-- START --
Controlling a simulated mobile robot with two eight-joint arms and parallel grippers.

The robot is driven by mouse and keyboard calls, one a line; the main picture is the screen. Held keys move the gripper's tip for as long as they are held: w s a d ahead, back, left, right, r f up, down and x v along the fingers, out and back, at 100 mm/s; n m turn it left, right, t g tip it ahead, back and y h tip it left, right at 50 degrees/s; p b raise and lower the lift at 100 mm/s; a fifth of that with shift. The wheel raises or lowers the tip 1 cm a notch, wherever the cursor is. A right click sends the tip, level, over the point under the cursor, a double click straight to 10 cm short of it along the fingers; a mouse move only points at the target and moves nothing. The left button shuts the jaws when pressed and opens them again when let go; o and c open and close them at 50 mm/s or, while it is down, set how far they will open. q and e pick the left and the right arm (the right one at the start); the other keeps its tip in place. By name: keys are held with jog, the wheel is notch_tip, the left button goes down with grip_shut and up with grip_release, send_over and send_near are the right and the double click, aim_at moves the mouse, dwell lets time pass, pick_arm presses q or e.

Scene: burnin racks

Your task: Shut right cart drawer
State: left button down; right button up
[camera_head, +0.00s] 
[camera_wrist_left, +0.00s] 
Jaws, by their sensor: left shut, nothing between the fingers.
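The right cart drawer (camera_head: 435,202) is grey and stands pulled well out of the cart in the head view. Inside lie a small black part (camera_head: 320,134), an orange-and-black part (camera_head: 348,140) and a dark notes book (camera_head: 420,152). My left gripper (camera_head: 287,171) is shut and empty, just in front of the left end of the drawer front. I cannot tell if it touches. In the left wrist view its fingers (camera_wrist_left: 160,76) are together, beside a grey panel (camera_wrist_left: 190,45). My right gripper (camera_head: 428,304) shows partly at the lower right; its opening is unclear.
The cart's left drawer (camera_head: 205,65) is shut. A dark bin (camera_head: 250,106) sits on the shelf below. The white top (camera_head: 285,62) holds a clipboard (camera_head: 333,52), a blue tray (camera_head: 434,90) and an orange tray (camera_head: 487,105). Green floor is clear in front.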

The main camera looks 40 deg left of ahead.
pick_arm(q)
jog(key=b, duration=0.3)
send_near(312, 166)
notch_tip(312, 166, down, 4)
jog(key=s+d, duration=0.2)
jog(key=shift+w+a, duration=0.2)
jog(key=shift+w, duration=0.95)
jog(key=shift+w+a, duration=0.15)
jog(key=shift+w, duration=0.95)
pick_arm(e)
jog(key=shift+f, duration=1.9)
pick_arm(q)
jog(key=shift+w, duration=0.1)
-- END --
- [WORK TO DO]
Reproduce the full listing above, character for character.

- [THE COMPLETED TASK]
Controlling a simulated mobile robot with two eight-joint arms and parallel grippers.

The robot is driven by mouse and keyboard calls, one a line; the main picture is the screen. Held keys move the gripper's tip for as long as they are held: w s a d ahead, back, left, right, r f up, down and x v along the fingers, out and back, at 100 mm/s; n m turn it left, right, t g tip it ahead, back and y h tip it left, right at 50 degrees/s; p b raise and lower the lift at 100 mm/s; a fifth of that with shift. The wheel raises or lowers the tip 1 cm a notch, wherever the cursor is. A right click sends the tip, level, over the point under the cursor, a double click straight to 10 cm short of it along the fingers; a mouse move only points at the target and moves nothing. The left button shuts the jaws when pressed and opens them again when let go; o and c open and close them at 50 mm/s or, while it is down, set how far they will open. q and e pick the left and the right arm (the right one at the start); the other keeps its tip in place. By name: keys are held with jog, the wheel is notch_tip, the left button goes down with grip_shut and up with grip_release, send_over and send_near are the right and the double click, aim_at moves the mouse, dwell lets time pass, pick_arm presses q or e.

Scene: burnin racks

Your task: Shut right cart drawer
State: left button down; right button up
[camera_head, +0.00s] 
[camera_wrist_left, +0.00s] 
Jaws, by their sensor: left shut, nothing between the fingers.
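The right cart drawer (camera_head: 435,202) is grey and stands pulled well out of the cart in the head view. Inside lie a small black part (camera_head: 320,134), an orange-and-black part (camera_head: 348,140) and a dark notes book (camera_head: 420,152). My left gripper (camera_head: 287,171) is shut and empty, just in front of the left end of the drawer front. I cannot tell if it touches. In the left wrist view its fingers (camera_wrist_left: 160,76) are together, beside a grey panel (camera_wrist_left: 190,45). My right gripper (camera_head: 428,304) shows partly at the lower right; its opening is unclear.
The cart's left drawer (camera_head: 205,65) is shut. A dark bin (camera_head: 250,106) sits on the shelf below. The white top (camera_head: 285,62) holds a clipboard (camera_head: 333,52), a blue tray (camera_head: 434,90) and an orange tray (camera_head: 487,105). Green floor is clear in front.

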The main camera looks 40 deg left of ahead.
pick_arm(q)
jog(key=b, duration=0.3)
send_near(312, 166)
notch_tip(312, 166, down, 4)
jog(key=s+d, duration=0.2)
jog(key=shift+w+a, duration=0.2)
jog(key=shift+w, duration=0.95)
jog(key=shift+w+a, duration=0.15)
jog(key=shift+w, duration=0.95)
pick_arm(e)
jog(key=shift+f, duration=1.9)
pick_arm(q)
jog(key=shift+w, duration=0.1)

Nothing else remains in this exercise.